Queer Places:
45 Farquhar Rd, Dulwich, London SE19 1SS, UK
Stowe Maries, Balchins Ln, Westcott, Dorking RH4 3LR, UK
Leslie Howard Steiner (3 April 1893 – 1 June 1943) was an English actor and film maker.[1] He also wrote many stories and articles for The New York Times, The New Yorker, and Vanity Fair and was one of the biggest box-office draws and movie idols of the 1930s. Active in both Britain and Hollywood, Howard is probably best remembered for playing Ashley Wilkes in Gone with the Wind (1939). He had roles in many other notable films, often playing the quintessential Englishman, including Berkeley Square (1933), Of Human Bondage (1934), The Scarlet Pimpernel (1934), The Petrified Forest (1936), Pygmalion (1938), Intermezzo (1939), "Pimpernel" Smith (1941), and The First of the Few (1942). He was nominated for the Academy Award for Best Actor for Berkeley Square and Pygmalion. Howard's World War II activities included acting and filmmaking. He was active in anti-German propaganda and shoring up support for the Allies—two years after his death the British Film Yearbook described Howard's work as "one of the most valuable facets of British propaganda". He was rumoured to have been involved with British or Allied Intelligence, sparking conspiracy theories regarding his death in 1943 when the Luftwaffe shot down BOAC Flight 777 over the Atlantic (off the coast of Cedeira, A Coruña), on which he was a passenger.[2]
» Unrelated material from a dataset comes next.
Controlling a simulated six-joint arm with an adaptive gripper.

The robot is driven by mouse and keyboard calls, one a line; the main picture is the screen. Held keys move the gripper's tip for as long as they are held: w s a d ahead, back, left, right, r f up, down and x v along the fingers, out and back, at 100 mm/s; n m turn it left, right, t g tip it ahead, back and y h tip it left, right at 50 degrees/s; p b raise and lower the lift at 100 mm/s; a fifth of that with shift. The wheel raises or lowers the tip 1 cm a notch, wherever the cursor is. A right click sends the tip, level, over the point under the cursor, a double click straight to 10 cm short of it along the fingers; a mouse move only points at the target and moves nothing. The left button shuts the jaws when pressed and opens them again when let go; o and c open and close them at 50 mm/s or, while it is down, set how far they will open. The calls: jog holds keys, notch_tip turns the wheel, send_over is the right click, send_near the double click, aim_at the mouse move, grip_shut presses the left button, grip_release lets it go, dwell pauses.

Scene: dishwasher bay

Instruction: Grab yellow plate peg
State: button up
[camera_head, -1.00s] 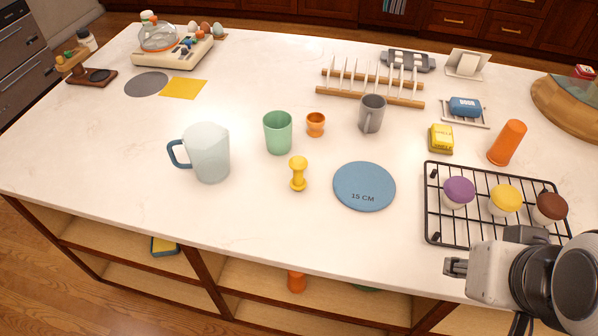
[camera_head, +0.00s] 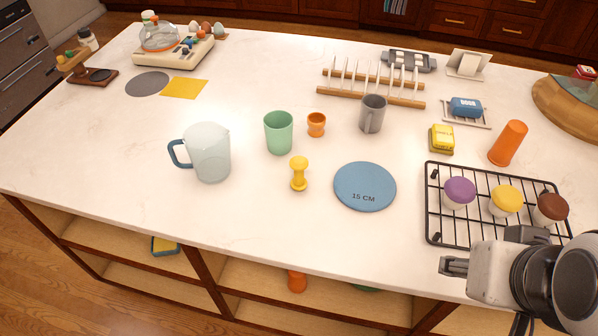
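The yellow plate peg (camera_head: 299,174) stands upright on the white countertop, left of the round blue 15 CM disc (camera_head: 364,187). It has a rounded top, a narrow waist and a wider foot. My gripper (camera_head: 453,267) is at the bottom right, beside the front of the black wire rack and well to the right of the peg. It points left and is not touching the peg. Its fingers are seen at a poor angle, so I cannot tell whether they are open or shut. Nothing shows between them.
A clear pitcher (camera_head: 208,153), a green cup (camera_head: 279,133) and an orange egg cup (camera_head: 317,125) stand around the peg. The black rack (camera_head: 432,206) holds three capped jars. A wooden plate rack (camera_head: 372,95) is farther back. The counter in front of the peg is clear.

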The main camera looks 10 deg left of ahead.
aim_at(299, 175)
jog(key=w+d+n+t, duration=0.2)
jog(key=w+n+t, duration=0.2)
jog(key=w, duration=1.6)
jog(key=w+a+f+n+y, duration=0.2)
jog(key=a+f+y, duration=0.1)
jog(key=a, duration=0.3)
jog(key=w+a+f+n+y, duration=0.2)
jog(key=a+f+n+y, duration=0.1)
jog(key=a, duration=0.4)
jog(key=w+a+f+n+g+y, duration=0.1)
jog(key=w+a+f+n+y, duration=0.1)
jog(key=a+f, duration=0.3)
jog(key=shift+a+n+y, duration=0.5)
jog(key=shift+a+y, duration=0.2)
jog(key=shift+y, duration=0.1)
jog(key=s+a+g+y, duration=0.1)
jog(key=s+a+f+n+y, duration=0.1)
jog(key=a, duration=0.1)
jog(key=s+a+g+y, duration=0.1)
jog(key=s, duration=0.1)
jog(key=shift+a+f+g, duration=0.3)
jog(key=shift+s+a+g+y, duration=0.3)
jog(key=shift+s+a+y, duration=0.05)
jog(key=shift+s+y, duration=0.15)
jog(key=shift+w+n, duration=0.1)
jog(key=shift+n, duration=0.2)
Howard married Ruth Evelyn Martin (1895–1980) in March, 1916,[22] and their children Ronald "Winkie" and Leslie Ruth "Doodie" who appeared with her father and David Niven in the film The First of the Few, playing the role of nurse to David Niven’s character, and as a major contributor in the filmed biography of her father, "The Man Who Gave A Damn". His son[23] became an actor and played the title role in the television series Sherlock Holmes (1954). His younger brother Arthur was also an actor, primarily in British comedies. His sister Irene was a costume designer and a casting director for Metro-Goldwyn-Mayer.[24] His sister Doris Stainer founded the Hurst Lodge School in Sunningdale, Berkshire in 1945 and remained its headmistress until the 1970s.[25] Howard was widely known as a "ladies' man",[26] and he once said that he "didn't chase women but … couldn't always be bothered to run away".[27] He reportedly had affairs with Tallulah Bankhead when they appeared on stage in the UK in Her Cardboard Lover (1927), with Merle Oberon while filming The Scarlet Pimpernel (1934), and with Conchita Montenegro, with whom he had appeared in the film Never the Twain Shall Meet (1931).[28] There were also rumours of affairs with Norma Shearer and Myrna Loy during filming of The Animal Kingdom.[29] Howard fell in love with Violette Cunnington in 1938 while working on Pygmalion. She was secretary to Gabriel Pascal who was producing the film; she became Howard's secretary and lover, and they travelled to the United States and lived together while he was filming Gone with the Wind and Intermezzo (both 1939). His wife and daughter joined him in Hollywood before production ended on the two films, making his arrangement with Cunnington somewhat uncomfortable for everyone.[30][31][32] He left the United States for the last time with his wife and daughter in August, 1939, and Cunnington soon followed. She appeared in "Pimpernel" Smith (1941) and The First of the Few (1942) in minor roles under the stage name of Suzanne Clair. She died of pneumonia in her early thirties in 1942, just six months before Howard's death. Howard left her his Beverly Hills house in his will.[33][34] The Howards' family home in Britain was Stowe Maries, a 16th-century, six-bedroom farmhouse on the edge of Westcott, Surrey.[27] His will revealed an estate of £62,761.[35][36] An English Heritage blue plaque was placed at 45 Farquhar Road, Upper Norwood, London in 2013.[37]